- **WHAT IS NEEDED**
In the material below, find every line with "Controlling" and pull it out.

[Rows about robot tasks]
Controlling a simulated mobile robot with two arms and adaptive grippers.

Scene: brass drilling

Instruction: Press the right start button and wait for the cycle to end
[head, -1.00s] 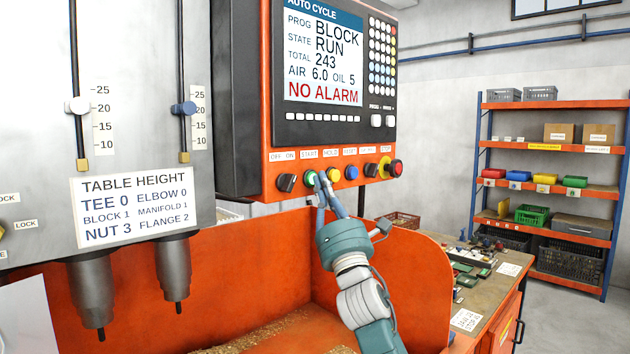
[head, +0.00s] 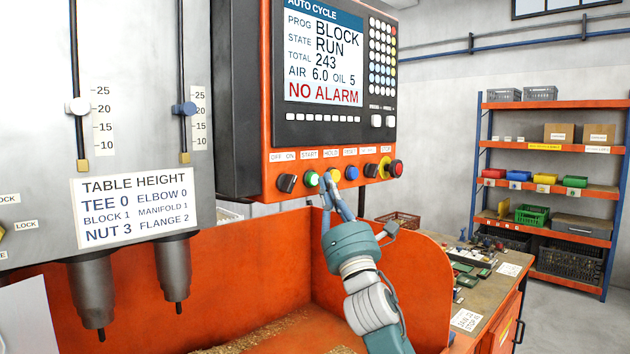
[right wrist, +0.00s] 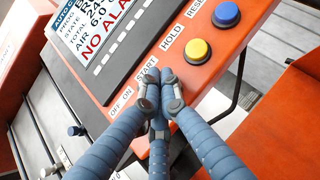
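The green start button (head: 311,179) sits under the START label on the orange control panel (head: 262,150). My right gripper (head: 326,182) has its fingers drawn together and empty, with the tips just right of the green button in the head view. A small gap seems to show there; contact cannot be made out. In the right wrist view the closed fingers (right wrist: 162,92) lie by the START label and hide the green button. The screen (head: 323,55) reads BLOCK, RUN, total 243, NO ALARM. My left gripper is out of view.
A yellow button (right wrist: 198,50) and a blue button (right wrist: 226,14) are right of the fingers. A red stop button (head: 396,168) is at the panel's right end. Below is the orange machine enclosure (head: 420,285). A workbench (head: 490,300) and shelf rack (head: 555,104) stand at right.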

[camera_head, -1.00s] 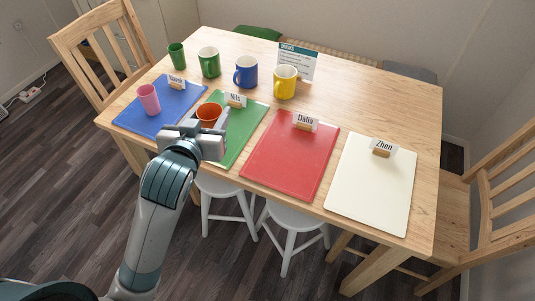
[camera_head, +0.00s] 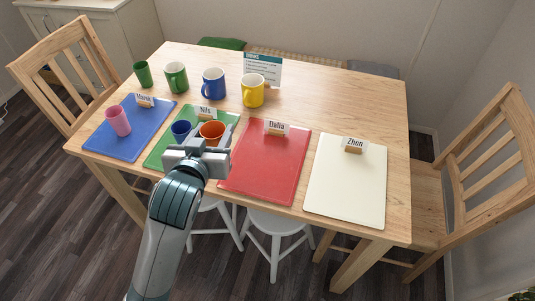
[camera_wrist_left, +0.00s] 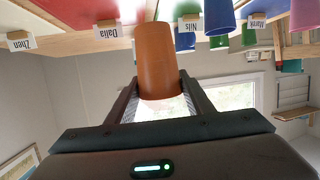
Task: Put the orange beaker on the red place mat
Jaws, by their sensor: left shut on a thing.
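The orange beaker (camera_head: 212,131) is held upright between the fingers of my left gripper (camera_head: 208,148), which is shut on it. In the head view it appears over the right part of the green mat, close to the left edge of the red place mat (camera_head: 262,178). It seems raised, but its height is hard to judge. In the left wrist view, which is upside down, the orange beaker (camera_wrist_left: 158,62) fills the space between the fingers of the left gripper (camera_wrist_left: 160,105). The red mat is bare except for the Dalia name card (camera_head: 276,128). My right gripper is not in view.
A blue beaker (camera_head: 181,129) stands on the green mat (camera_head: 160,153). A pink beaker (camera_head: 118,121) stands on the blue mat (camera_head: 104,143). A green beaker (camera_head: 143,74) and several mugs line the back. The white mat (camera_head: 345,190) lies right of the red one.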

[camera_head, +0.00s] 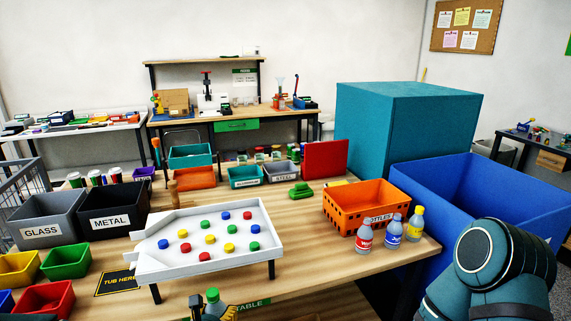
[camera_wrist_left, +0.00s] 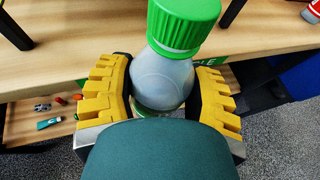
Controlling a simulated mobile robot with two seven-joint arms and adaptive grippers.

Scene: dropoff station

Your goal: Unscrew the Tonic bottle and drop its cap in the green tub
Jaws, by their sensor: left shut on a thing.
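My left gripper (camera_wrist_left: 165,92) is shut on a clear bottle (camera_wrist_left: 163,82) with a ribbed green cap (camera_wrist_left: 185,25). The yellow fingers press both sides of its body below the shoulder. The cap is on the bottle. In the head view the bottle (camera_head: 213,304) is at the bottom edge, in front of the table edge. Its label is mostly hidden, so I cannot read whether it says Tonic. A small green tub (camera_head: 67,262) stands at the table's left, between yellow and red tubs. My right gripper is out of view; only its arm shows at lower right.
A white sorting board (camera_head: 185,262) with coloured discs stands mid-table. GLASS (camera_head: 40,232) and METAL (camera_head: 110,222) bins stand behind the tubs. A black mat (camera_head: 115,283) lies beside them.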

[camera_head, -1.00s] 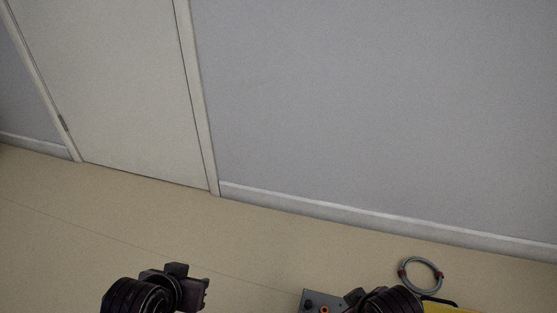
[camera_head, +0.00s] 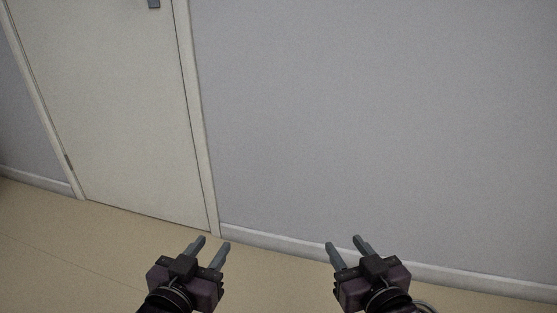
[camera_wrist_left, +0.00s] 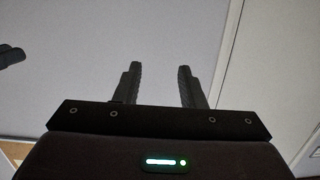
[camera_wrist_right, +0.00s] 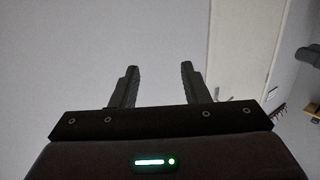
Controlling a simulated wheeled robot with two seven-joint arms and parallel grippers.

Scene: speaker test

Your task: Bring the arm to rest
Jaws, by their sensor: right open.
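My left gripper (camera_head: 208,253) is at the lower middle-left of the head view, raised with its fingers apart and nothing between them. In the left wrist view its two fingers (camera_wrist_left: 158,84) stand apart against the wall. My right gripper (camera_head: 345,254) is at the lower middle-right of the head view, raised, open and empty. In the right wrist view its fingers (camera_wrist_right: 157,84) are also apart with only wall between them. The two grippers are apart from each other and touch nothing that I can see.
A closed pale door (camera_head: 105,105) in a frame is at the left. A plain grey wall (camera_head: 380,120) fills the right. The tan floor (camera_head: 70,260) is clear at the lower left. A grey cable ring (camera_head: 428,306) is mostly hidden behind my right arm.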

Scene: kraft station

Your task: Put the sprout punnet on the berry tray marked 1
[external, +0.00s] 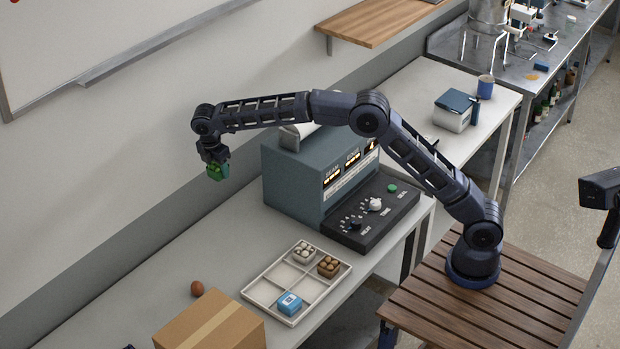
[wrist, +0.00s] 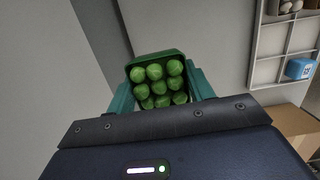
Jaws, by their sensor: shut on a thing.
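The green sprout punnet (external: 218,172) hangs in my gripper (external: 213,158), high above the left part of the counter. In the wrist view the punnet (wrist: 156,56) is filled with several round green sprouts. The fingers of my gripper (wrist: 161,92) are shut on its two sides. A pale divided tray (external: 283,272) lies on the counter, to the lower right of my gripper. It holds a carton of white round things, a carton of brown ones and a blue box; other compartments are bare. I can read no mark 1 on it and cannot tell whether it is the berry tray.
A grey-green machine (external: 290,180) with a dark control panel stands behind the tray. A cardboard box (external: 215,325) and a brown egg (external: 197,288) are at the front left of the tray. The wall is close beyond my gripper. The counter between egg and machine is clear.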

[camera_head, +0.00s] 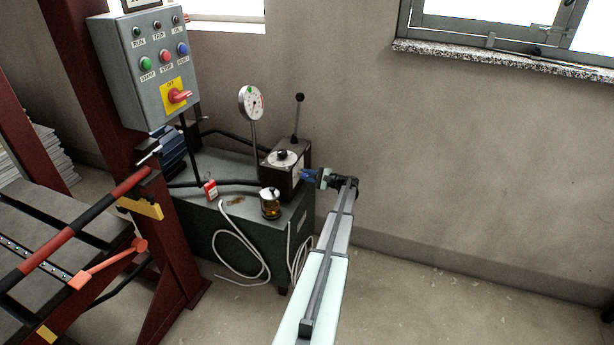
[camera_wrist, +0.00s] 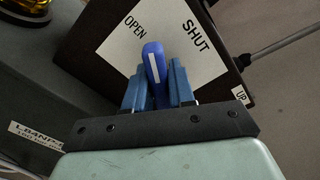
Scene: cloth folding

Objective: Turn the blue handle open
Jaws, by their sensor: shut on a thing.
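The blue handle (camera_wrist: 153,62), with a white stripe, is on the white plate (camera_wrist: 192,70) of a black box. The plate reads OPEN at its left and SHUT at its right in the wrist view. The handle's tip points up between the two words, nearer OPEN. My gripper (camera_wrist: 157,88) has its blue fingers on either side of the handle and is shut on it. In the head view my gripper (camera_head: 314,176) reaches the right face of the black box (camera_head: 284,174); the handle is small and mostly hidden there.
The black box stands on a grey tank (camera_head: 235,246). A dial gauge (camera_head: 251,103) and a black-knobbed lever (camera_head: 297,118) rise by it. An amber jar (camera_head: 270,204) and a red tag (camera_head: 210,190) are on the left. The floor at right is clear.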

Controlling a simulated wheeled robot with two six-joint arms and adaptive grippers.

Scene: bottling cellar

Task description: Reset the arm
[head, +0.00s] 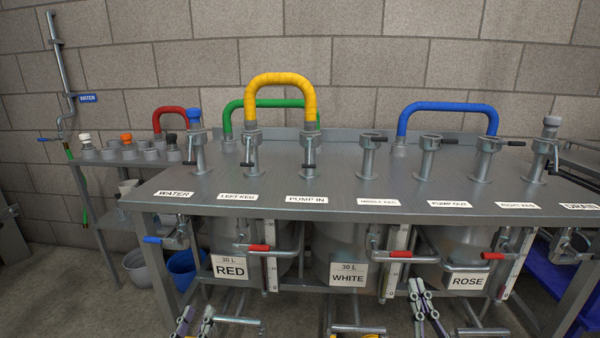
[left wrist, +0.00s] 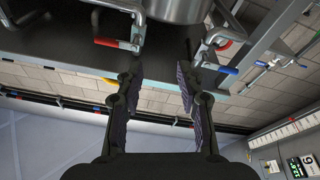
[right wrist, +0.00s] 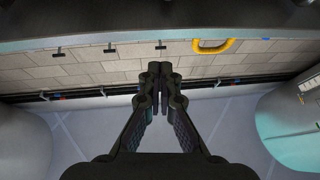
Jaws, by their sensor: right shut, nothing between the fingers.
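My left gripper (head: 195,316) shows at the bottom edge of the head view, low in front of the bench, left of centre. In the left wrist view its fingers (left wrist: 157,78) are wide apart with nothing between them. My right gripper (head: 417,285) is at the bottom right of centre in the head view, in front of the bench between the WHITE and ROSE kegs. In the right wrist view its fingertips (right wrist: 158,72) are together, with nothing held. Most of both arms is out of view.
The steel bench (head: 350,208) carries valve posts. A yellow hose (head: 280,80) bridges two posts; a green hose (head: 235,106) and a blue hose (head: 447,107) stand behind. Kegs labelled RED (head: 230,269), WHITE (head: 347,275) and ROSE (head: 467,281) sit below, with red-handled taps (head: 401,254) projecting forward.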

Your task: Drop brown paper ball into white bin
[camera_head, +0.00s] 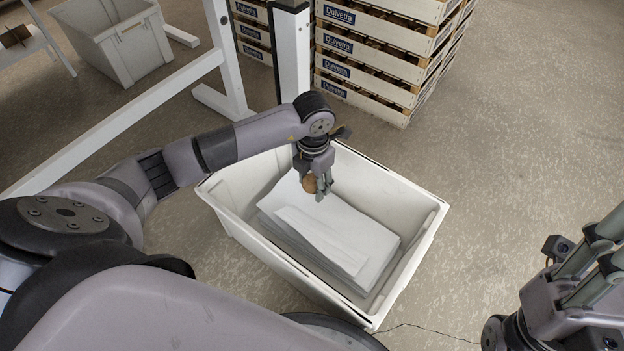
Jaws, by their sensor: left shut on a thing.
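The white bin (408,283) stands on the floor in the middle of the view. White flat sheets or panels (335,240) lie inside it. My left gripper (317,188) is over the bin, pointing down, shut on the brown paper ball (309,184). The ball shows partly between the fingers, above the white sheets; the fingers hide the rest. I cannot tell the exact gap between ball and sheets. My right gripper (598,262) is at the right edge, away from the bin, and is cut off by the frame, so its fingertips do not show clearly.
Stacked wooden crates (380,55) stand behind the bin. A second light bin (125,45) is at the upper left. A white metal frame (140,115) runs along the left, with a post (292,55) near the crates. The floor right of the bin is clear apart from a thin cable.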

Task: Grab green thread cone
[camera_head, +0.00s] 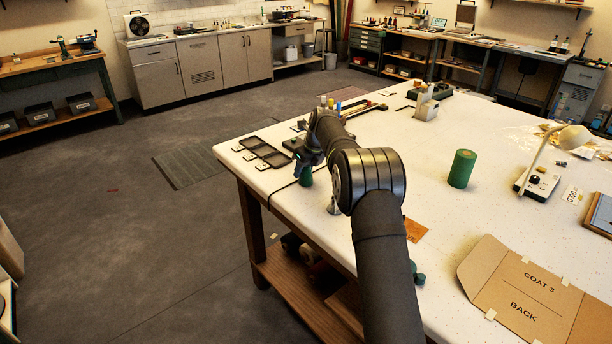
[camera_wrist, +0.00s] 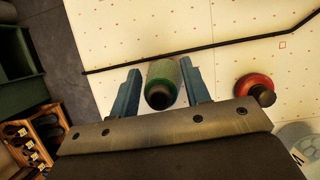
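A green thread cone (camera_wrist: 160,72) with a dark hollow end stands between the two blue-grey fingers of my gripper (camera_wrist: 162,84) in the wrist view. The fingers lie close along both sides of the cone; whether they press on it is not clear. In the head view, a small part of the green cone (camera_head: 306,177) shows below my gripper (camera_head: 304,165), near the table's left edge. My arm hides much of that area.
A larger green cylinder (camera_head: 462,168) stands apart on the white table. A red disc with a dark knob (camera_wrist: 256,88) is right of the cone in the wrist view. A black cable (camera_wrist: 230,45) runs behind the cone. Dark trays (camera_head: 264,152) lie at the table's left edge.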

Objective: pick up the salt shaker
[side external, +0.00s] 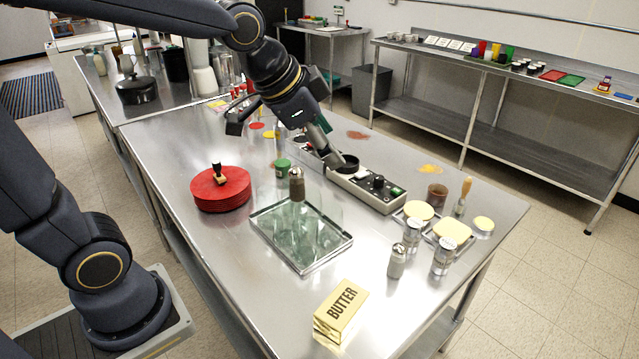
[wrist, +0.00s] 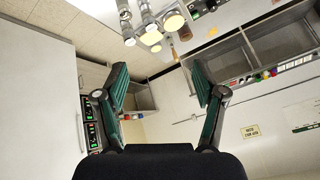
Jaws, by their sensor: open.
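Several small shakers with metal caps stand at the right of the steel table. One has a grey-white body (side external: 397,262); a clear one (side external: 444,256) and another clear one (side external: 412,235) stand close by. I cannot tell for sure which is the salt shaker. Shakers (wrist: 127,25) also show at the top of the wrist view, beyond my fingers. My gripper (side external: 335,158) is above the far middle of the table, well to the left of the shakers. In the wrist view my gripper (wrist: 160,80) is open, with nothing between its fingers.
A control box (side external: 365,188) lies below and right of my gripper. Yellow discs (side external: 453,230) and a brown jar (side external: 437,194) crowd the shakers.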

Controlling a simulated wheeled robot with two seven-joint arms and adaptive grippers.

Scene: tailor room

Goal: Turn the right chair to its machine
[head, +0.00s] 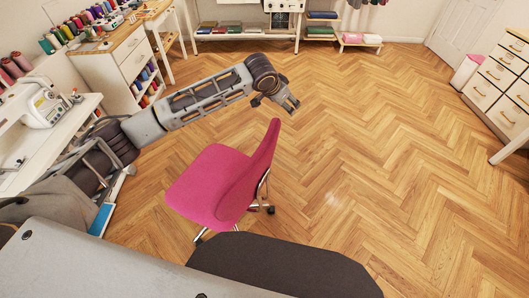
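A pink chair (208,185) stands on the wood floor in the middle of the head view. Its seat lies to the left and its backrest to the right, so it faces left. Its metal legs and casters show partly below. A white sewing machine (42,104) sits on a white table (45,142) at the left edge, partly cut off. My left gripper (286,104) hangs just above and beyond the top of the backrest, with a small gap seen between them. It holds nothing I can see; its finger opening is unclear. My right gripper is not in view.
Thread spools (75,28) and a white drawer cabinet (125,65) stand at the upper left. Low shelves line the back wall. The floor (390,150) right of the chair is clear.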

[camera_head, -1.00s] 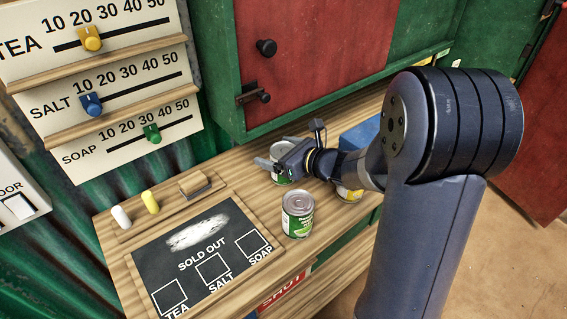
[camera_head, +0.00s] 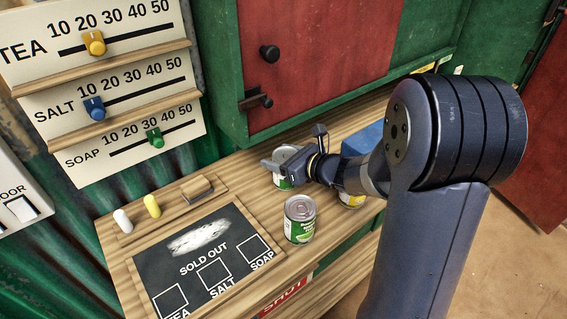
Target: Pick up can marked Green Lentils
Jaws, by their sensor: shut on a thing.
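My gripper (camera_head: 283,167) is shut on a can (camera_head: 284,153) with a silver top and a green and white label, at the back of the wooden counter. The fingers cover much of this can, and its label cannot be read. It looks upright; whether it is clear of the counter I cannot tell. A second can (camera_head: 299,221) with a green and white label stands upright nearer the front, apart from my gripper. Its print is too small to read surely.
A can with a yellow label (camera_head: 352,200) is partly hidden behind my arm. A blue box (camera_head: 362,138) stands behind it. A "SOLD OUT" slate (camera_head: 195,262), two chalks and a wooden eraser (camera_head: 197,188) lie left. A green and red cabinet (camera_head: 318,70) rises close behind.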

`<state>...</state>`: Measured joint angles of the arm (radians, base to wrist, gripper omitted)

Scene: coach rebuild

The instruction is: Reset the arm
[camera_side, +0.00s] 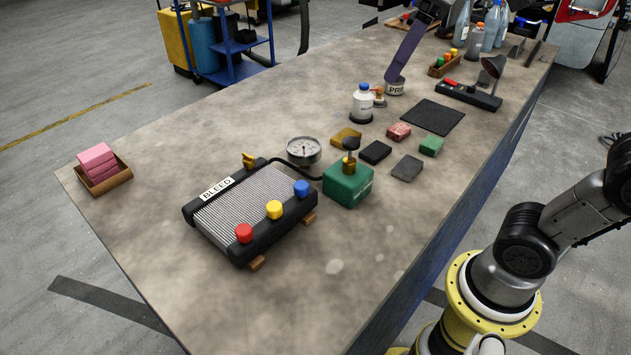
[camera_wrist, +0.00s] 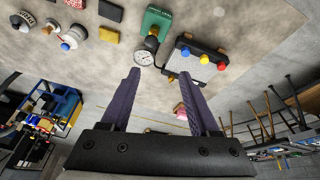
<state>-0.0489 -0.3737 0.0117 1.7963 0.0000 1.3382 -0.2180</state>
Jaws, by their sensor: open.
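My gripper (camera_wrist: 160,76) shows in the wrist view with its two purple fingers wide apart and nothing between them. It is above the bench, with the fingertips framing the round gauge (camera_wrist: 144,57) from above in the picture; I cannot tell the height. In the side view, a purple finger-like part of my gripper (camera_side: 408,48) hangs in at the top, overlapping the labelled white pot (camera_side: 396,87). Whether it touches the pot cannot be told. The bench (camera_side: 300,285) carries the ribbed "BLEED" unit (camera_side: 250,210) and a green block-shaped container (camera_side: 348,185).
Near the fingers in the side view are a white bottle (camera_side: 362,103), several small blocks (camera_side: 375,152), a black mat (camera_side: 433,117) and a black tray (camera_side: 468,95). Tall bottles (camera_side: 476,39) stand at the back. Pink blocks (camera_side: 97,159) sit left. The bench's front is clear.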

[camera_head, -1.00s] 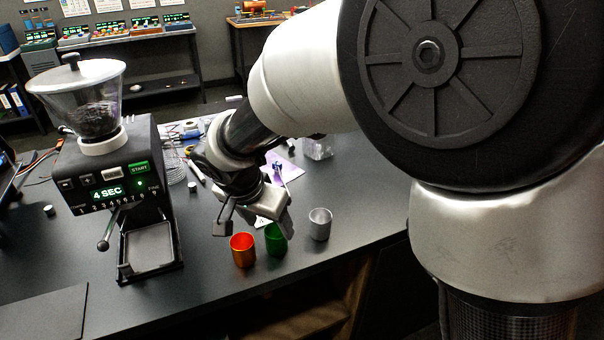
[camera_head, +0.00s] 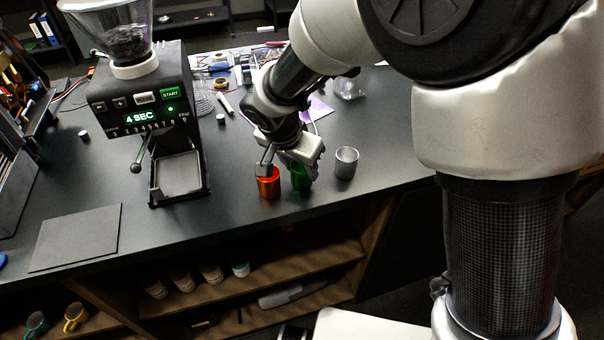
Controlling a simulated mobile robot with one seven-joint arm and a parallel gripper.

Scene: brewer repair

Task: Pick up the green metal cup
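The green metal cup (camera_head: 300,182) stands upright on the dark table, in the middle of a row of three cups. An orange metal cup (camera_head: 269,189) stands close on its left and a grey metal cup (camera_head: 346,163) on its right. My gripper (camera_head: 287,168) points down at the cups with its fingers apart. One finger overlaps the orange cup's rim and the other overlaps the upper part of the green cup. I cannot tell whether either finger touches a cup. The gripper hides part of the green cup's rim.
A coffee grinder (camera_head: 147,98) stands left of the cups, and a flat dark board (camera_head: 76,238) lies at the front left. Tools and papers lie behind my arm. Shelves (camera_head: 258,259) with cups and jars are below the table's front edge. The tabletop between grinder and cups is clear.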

- **COMPLETE RESPONSE**
Controlling a simulated mobile robot with two arms and adaptive grippers.
Controlling a simulated mobile robot with two seven-joint arms and adaptive grippers.
Controlling a simulated wheeled robot with two seven-joint arms and parallel grippers.
Controlling a simulated wheeled robot with two six-joint arms and adaptive grippers.
Controlling a simulated wheeled robot with two seven-joint arms and adaptive grippers.
Controlling a simulated mobile robot with one seven-joint arm and a parallel gripper.

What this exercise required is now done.